Exercise directions
Word for word, retype every entry in the listing.
____
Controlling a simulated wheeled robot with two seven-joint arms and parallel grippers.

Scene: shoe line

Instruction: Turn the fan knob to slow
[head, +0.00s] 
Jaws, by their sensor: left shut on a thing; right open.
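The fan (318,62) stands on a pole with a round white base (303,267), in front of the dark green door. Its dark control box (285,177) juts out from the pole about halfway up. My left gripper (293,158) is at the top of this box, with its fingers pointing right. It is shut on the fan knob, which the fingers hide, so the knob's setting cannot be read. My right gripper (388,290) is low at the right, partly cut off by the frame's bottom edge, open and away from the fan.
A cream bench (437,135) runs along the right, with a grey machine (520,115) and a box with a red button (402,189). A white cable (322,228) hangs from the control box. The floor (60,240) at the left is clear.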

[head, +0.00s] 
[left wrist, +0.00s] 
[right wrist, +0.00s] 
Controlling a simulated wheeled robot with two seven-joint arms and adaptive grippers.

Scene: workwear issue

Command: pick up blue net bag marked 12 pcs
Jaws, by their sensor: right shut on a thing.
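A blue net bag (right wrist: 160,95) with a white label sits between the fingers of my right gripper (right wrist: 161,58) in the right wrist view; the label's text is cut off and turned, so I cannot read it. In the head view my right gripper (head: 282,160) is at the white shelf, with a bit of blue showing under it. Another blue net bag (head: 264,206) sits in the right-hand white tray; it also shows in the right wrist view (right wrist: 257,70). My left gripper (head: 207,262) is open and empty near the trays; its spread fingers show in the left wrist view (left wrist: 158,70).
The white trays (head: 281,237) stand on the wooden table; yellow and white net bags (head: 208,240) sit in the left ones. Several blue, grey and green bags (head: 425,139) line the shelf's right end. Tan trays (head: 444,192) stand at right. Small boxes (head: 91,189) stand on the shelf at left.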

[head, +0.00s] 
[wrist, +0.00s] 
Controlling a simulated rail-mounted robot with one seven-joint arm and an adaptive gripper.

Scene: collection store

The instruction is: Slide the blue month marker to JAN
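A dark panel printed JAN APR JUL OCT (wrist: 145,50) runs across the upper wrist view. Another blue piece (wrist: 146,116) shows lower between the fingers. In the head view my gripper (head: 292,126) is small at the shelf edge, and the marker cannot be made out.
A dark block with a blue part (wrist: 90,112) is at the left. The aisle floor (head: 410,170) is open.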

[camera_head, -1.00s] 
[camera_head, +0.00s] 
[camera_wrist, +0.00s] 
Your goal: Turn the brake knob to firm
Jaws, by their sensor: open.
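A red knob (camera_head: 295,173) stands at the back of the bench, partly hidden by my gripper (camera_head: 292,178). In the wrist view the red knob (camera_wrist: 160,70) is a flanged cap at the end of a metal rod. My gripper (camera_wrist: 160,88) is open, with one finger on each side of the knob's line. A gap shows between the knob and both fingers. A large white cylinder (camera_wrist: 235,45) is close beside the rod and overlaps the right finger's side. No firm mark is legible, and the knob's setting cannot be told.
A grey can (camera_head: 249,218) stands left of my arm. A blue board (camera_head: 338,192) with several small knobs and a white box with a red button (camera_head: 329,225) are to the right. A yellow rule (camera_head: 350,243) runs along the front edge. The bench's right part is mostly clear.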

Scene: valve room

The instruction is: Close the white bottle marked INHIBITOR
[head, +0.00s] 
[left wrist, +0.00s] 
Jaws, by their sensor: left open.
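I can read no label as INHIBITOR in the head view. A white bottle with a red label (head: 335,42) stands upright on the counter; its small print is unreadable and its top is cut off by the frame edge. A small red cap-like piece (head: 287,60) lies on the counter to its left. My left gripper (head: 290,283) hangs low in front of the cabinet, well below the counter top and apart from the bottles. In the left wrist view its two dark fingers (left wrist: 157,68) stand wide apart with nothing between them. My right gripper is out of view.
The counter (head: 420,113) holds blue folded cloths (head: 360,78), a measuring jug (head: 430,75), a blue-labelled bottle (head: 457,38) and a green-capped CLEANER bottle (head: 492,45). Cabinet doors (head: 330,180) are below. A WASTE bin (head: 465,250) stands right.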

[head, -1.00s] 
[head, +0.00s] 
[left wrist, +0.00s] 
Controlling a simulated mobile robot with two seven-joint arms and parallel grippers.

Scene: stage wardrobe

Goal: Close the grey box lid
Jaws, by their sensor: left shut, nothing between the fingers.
____
Answer to this task
Controlling a simulated wheeled robot with two seven-joint arms and parallel grippers.

Scene: shoe line

Instruction: Turn the fan knob to slow
[head, +0.00s] 
Jaws, by their sensor: left shut on a thing; right open.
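The fan (318,62) stands on a pole with a round white base (303,267), in front of the dark green door. Its dark control box (285,177) juts out from the pole about halfway up. My left gripper (293,158) is at the top of this box, with its fingers pointing right. It is shut on the fan knob, which the fingers hide, so the knob's setting cannot be read. My right gripper (388,290) is low at the right, partly cut off by the frame's bottom edge, open and away from the fan.
A cream bench (437,135) runs along the right, with a grey machine (520,115) and a box with a red button (402,189). A white cable (322,228) hangs from the control box. The floor (60,240) at the left is clear.

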[head, +0.00s] 
[left wrist, +0.00s] 
[right wrist, +0.00s] 
Controlling a simulated wheeled robot with two seven-joint arms and adaptive grippers.

Scene: workwear issue

Command: pick up blue net bag marked 12 pcs
Jaws, by their sensor: right shut on a thing.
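A blue net bag (right wrist: 160,95) with a white label sits between the fingers of my right gripper (right wrist: 161,58) in the right wrist view; the label's text is cut off and turned, so I cannot read it. In the head view my right gripper (head: 282,160) is at the white shelf, with a bit of blue showing under it. Another blue net bag (head: 264,206) sits in the right-hand white tray; it also shows in the right wrist view (right wrist: 257,70). My left gripper (head: 207,262) is open and empty near the trays; its spread fingers show in the left wrist view (left wrist: 158,70).
The white trays (head: 281,237) stand on the wooden table; yellow and white net bags (head: 208,240) sit in the left ones. Several blue, grey and green bags (head: 425,139) line the shelf's right end. Tan trays (head: 444,192) stand at right. Small boxes (head: 91,189) stand on the shelf at left.

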[head, +0.00s] 
[wrist, +0.00s] 
Controlling a simulated rail-mounted robot with one seven-joint arm and an adaptive gripper.

Scene: collection store

The instruction is: Slide the blue month marker to JAN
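A dark panel printed JAN APR JUL OCT (wrist: 145,50) runs across the upper wrist view. Another blue piece (wrist: 146,116) shows lower between the fingers. In the head view my gripper (head: 292,126) is small at the shelf edge, and the marker cannot be made out.
A dark block with a blue part (wrist: 90,112) is at the left. The aisle floor (head: 410,170) is open.

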[camera_head, -1.00s] 
[camera_head, +0.00s] 
[camera_wrist, +0.00s] 
Your goal: Turn the brake knob to firm
Jaws, by their sensor: open.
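A red knob (camera_head: 295,173) stands at the back of the bench, partly hidden by my gripper (camera_head: 292,178). In the wrist view the red knob (camera_wrist: 160,70) is a flanged cap at the end of a metal rod. My gripper (camera_wrist: 160,88) is open, with one finger on each side of the knob's line. A gap shows between the knob and both fingers. A large white cylinder (camera_wrist: 235,45) is close beside the rod and overlaps the right finger's side. No firm mark is legible, and the knob's setting cannot be told.
A grey can (camera_head: 249,218) stands left of my arm. A blue board (camera_head: 338,192) with several small knobs and a white box with a red button (camera_head: 329,225) are to the right. A yellow rule (camera_head: 350,243) runs along the front edge. The bench's right part is mostly clear.

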Scene: valve room

The instruction is: Close the white bottle marked INHIBITOR
[head, +0.00s] 
[left wrist, +0.00s] 
Jaws, by their sensor: left open.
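I can read no label as INHIBITOR in the head view. A white bottle with a red label (head: 335,42) stands upright on the counter; its small print is unreadable and its top is cut off by the frame edge. A small red cap-like piece (head: 287,60) lies on the counter to its left. My left gripper (head: 290,283) hangs low in front of the cabinet, well below the counter top and apart from the bottles. In the left wrist view its two dark fingers (left wrist: 157,68) stand wide apart with nothing between them. My right gripper is out of view.
The counter (head: 420,113) holds blue folded cloths (head: 360,78), a measuring jug (head: 430,75), a blue-labelled bottle (head: 457,38) and a green-capped CLEANER bottle (head: 492,45). Cabinet doors (head: 330,180) are below. A WASTE bin (head: 465,250) stands right.

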[head, -1.00s] 
[head, +0.00s] 
[left wrist, +0.00s] 
Controlling a simulated mobile robot with two seven-joint arms and parallel grippers.

Scene: stage wardrobe

Goal: Close the grey box lid
Jaws, by their sensor: left shut, nothing between the fingers.

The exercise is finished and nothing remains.